James Brice

Nature-based Designer, Environmental Engineer


James is a designer, engineer and urban naturalist pursuing a dual Master of Architecture and Master of Science in Civil and Environmental Engineering. Before coming to MIT, he worked as a zookeeper, responsible for the care of terrestrial and aquatic animal life. Pulling from this professional experience and a BS in Applied Physics (RPI ‘16), he's exploring the integration of architecture, urban ecosystems and environmental fluid mechanics.

He’s worked on several projects relating to nature-based coastal adaptation including design proposals in East Boston, Cuttyhunk, MA and Port Arthur, TX, as well as investigations into numerical methods for urban flood modeling as a research assistant for the MIT Urban Risk Lab.

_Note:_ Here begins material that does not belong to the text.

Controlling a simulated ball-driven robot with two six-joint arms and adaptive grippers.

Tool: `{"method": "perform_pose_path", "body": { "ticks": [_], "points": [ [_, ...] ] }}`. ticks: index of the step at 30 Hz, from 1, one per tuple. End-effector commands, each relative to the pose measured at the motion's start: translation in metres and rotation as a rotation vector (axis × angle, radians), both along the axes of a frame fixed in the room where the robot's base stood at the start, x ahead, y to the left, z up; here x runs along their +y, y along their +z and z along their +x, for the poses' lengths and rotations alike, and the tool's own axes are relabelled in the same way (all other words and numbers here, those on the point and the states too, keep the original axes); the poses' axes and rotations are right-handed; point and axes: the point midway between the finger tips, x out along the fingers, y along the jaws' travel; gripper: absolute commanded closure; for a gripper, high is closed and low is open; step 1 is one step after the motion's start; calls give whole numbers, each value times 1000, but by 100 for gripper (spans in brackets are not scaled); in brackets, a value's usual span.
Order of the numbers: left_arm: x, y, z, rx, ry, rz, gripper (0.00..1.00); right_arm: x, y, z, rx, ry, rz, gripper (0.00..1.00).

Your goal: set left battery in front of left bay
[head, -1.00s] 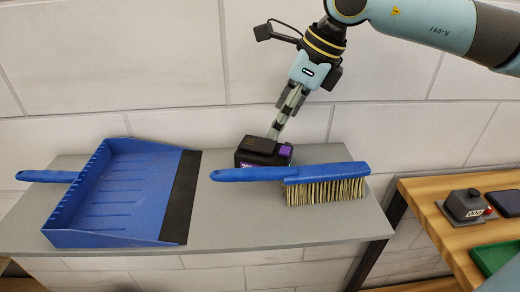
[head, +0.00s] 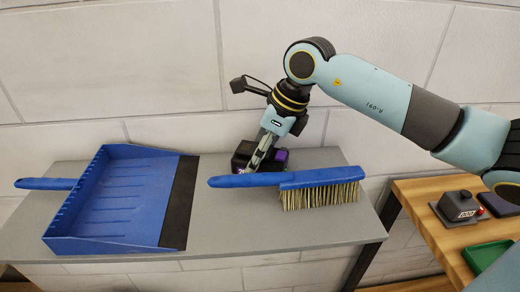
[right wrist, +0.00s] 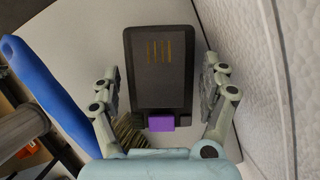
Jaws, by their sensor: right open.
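A black battery with a purple latch (head: 280,157) stands on the grey shelf (head: 220,222), behind the blue brush, which hides its lower front. In the right wrist view the battery (right wrist: 160,75) shows its dark top with yellow contact stripes and the purple tab toward me. My left gripper is not in view. No bay can be made out.
A blue brush (head: 240,181) lies across the shelf close in front of the battery. A blue dustpan (head: 118,200) lies at the shelf's left. A wooden bench (head: 440,215) at the right holds a black device (head: 460,204) and a green tray (head: 487,255). The wall is close behind.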

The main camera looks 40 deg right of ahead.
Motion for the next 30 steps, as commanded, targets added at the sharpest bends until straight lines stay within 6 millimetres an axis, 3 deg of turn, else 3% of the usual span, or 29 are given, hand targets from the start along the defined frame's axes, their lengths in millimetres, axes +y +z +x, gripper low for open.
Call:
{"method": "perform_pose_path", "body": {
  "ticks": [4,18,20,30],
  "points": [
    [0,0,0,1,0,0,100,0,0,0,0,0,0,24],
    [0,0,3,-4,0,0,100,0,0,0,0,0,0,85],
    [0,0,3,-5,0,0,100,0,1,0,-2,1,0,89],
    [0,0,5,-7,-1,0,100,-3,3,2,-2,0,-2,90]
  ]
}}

His thesis research, advised by Dr. Heidi Nepf (Nepf Lab), focuses on wave dissipation by urban oyster reef restoration structures. Through a combination of numerical analysis, physical modeling, community outreach and design research, he investigates how oysters and the communities they create can improve the physical, ecological and social resilience of the coast.

James is passionate about education and regularly participates in outreach initiatives for a broad range of audiences. He’s given lectures and led interactive workshops at events both within the MIT Community and beyond, including engagements with MIT Splash, the MIT-Nord Anglia Collaboration, NYC Archtober, MIT Sea Grant and the Cambridge Science Festival.

In Summer 2021, he co-designed and taught the special subject 4.s24 “COHABITATE: Entangling Architecture, Infrastructure, and Living Systems.” James is also co-president of the MIT Water Club and previous co-director of the MIT Water Summit titled “Coastal Cities and Ecosystems.”